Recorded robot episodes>

+ + + +

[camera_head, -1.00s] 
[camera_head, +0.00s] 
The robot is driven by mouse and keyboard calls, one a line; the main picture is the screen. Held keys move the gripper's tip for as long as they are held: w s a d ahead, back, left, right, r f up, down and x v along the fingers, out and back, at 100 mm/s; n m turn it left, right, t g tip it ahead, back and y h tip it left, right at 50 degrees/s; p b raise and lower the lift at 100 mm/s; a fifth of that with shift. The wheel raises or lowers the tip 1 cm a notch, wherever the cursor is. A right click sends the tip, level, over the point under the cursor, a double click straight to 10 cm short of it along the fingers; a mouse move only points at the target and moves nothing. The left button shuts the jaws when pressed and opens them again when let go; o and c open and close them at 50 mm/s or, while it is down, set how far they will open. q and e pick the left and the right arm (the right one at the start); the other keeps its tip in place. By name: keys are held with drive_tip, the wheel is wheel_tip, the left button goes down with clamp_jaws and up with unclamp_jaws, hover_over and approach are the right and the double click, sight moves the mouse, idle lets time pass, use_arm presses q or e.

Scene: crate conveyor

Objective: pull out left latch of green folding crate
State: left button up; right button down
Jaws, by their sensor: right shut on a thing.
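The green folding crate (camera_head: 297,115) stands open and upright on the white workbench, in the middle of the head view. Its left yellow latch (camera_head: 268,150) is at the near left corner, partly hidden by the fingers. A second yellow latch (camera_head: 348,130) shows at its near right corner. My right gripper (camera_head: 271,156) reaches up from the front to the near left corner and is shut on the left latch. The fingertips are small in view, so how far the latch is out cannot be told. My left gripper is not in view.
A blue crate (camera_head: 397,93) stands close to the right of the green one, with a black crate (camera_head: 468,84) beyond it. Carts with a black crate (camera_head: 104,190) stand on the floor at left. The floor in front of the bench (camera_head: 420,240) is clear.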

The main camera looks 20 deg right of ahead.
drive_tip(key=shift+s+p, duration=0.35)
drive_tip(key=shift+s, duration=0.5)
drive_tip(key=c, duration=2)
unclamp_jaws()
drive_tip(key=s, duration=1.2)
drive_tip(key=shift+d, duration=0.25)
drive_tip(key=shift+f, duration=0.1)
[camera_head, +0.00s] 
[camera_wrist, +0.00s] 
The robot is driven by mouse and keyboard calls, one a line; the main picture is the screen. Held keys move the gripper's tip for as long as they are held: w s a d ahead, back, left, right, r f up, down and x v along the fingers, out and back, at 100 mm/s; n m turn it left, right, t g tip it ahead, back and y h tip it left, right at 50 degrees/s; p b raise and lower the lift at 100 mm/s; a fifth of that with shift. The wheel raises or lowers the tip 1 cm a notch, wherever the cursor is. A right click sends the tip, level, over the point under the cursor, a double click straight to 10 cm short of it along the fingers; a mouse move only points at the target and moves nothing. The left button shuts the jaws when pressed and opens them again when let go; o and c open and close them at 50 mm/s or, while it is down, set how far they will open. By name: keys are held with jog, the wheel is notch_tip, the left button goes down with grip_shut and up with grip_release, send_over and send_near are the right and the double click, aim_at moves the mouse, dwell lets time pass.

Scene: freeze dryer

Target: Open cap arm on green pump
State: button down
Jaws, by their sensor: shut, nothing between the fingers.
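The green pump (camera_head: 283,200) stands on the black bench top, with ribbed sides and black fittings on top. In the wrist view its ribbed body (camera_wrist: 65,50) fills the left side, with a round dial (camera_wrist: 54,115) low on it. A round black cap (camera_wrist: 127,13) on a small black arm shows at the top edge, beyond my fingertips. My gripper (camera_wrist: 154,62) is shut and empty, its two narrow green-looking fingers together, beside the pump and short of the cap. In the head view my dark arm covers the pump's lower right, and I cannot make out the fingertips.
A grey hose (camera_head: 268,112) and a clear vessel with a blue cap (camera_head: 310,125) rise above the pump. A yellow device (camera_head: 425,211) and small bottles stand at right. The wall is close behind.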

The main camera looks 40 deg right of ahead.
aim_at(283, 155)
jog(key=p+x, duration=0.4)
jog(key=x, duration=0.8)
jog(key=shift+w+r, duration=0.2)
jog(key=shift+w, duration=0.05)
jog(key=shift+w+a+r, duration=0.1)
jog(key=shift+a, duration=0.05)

+ + + +

Aim> Sift through the entries and copy every line with "while".

Response to this exercise>
The robot is driven by mouse and keyboard calls, one a line; the main picture is the screen. Held keys move the gripper's tip for as long as they are held: w s a d ahead, back, left, right, r f up, down and x v along the fingers, out and back, at 100 mm/s; n m turn it left, right, t g tip it ahead, back and y h tip it left, right at 50 degrees/s; p b raise and lower the lift at 100 mm/s; a fifth of that with shift. The wheel raises or lowers the tip 1 cm a notch, wherever the cursor is. A right click sends the tip, level, over the point under the cursor, a double click straight to 10 cm short of it along the fingers; a mouse move only points at the target and moves nothing. The left button shuts the jaws when pressed and opens them again when let go; o and c open and close them at 50 mm/s or, while it is down, set how far they will open. q and e pick the left and the right arm (the right one at the start); the other keeps its tip in place. By name: keys are held with drive_tip, the wheel is wheel_tip, the left button goes down with clamp_jaws and up with unclamp_jaws, hover_over and approach are the right and the double click, sight moves the mouse, idle lets time pass, use_arm presses q or e.
The robot is driven by mouse and keyboard calls, one a line; the main picture is the screen. Held keys move the gripper's tip for as long as they are held: w s a d ahead, back, left, right, r f up, down and x v along the fingers, out and back, at 100 mm/s; n m turn it left, right, t g tip it ahead, back and y h tip it left, right at 50 degrees/s; p b raise and lower the lift at 100 mm/s; a fifth of that with shift. The wheel raises or lowers the tip 1 cm a notch, wherever the cursor is. A right click sends the tip, level, over the point under the cursor, a double click straight to 10 cm short of it along the fingers; a mouse move only points at the target and moves nothing. The left button shuts the jaws when pressed and opens them again when let go; o and c open and close them at 50 mm/s or, while it is down, set how far they will open. By name: keys are held with jog, the wheel is notch_tip, the left button goes down with grip_shut and up with grip_release, send_over and send_near are the right and the double click, aim_at moves the mouse, dwell lets time pass.

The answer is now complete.